* [Information provided]
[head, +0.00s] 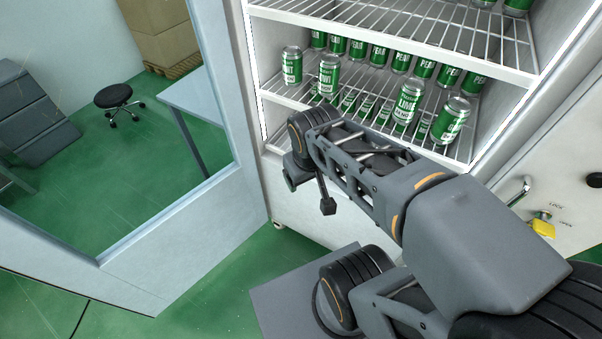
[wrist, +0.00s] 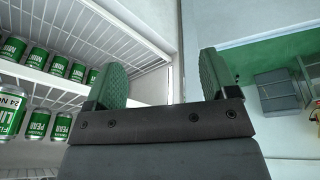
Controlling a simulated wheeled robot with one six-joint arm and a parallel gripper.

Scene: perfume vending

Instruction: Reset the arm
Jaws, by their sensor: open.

...

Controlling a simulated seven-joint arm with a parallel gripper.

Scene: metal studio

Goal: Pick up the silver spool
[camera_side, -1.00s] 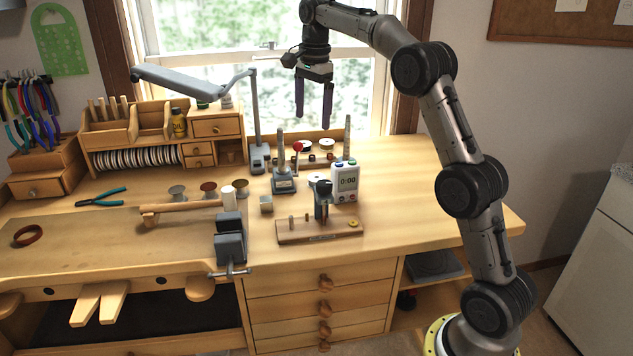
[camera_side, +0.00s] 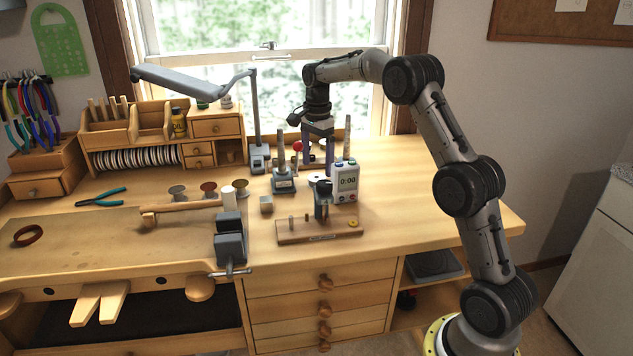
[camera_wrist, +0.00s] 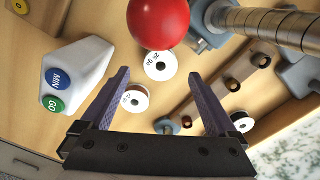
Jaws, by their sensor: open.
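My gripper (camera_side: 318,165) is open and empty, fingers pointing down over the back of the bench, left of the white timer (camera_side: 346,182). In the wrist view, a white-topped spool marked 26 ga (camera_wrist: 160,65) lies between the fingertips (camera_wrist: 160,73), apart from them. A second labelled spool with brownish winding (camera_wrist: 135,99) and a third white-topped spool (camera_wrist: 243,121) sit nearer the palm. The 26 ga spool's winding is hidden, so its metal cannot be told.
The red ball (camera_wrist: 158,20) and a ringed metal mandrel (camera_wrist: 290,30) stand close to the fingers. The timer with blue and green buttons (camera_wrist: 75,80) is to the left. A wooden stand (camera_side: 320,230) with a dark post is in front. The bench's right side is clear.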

* [Stated exercise]
Copy every line of the listing where the word "joint" appears.

* [Completed exercise]
Controlling a simulated wheeled robot with one six-joint arm and a parallel gripper.
Controlling a simulated seven-joint arm with a parallel gripper.

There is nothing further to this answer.